Mas nem tudo foram cardos e recordações
dolorosas. Em “Hokey Pokey”, no título tema, Richard e Linda usaram o creme de
gelado como metáfora para os prazeres do sexo e, em termos mais poéticos, para
“todas as formas de gratificação sensual”. Richard chamou a essa canção a
primeira da “fase pós-islâmica”. “It’s only fun”, acrescentou, dando a entender
ter por fim conseguido libertar-se dos traumas do passado.
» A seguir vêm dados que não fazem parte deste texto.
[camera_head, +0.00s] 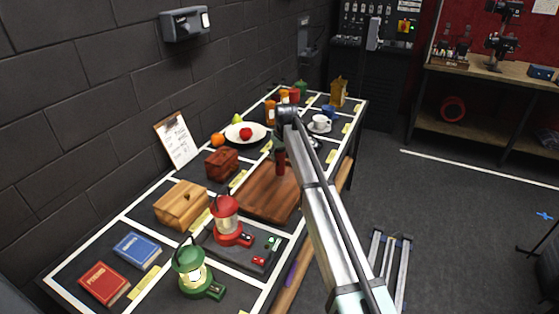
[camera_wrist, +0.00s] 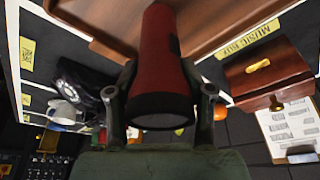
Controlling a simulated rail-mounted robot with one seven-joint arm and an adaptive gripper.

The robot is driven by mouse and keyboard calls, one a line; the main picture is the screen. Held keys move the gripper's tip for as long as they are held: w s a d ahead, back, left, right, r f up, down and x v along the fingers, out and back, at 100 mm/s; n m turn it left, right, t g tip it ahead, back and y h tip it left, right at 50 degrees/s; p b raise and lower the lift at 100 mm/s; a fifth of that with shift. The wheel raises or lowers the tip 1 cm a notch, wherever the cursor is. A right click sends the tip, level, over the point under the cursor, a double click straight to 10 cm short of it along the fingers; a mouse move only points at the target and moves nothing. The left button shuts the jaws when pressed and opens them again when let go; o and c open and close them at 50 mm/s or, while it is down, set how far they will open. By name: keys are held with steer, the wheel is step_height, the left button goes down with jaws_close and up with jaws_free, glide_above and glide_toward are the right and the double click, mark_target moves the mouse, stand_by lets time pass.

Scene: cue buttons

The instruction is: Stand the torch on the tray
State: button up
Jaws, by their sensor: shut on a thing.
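The dark red torch (camera_head: 281,162) is upright over the far part of the brown wooden tray (camera_head: 266,202). My gripper (camera_head: 279,148) is shut around it from above. In the wrist view the torch (camera_wrist: 162,62) sits between both fingers of my gripper (camera_wrist: 165,98), its dark round end toward the camera. The tray (camera_wrist: 205,22) fills the top of that view, behind the torch. I cannot tell whether the torch's lower end touches the tray. My arm hides part of the table behind it.
A reddish wooden box (camera_head: 221,163) stands left of the tray, and a lighter wooden box (camera_head: 181,204) is nearer. Red (camera_head: 228,220) and green (camera_head: 193,271) lanterns stand at the near side. A plate with fruit (camera_head: 244,133) is beyond. The tray's near part is bare.

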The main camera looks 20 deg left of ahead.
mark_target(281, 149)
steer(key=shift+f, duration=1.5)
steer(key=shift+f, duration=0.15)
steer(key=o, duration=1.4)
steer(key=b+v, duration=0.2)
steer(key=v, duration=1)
A felicidade e o gozo obtido com o
creme de gelado foram contudo sol de pouca dura. Agora a dilaceração era de
outra ordem: entre a ortodoxia do islão e as pulsões da carne. A outro nível:
entre a utilização da música como veículo de mensagem ideológica e a escrita
espontânea de canções que apenas procuravam retratar os sentimentos de uma
pessoa vulgar. Afinal o eterno conflito entre a personalidade humana e o sopro
divino.
Ultrapassado o período místico, que
levou Richard Thompson e a mulher a posarem vestidos de muslim na capa de “Pour
Down like Silver”, à realização de um “Islamic tour” e ao recurso à
instrumentação e poesia árabes nos discos (como a tradução do poema “Song and praise
of the Shaykh”, de Si Fadul Al-Huwari), o álbum “Sunny Vista” inflete
deliberadamente no imaginário burguês ocidental, no seu vazio e nas suas taras,
naquele que fica como um dos álbuns mais mordazes, em termos conceptuais, da
dupla.
Frustrada a edição de um álbum, cuja
produção, a cargo de Gerry Rafferty, não satisfez Richard Thompson, que na
altura a considerou “demasiado encrespada”, a atividade artística do casal
terminou com “Shoot out the Lights”, título emblemático para um álbum que o
guitarrista declarou ter composto “a pensar na invasão do Afeganistão, pelas
tropas de Brezhnev”.
Em 1982, completando uma década de
união conjugal, Richard e Linda puseram fim à relação. Pressões externas,
aliadas a conflitos internos, motivaram a separação. Linda casou, pouco tempo
depois, com outro. Richard prosseguiu a sua história, agora solitário. A
história de um combate contra a escuridão.
Richard Thompson
Watching the Dark (8)
3xCD Hannibal, distri. MVM
“Watching the Dark”
ilumina facetas conhecidas de Richard Thompson, da sua carreira com a mulher,
Linda Thompson, aos álbuns a solo, a par de recantos e prestações mais
obscuros: baladas gravadas ao vivo com acompanhamento de guitarra acústica,
inéditos previstos para inclusão num álbum não editado, registos ao vivo de
clássicos como “Calvary cross” ou um tema do período “sufi”, gravado com Fred
Frith, Henry Kaiser e Jon French para o álbum “Live, Love, Larf & Loaf”.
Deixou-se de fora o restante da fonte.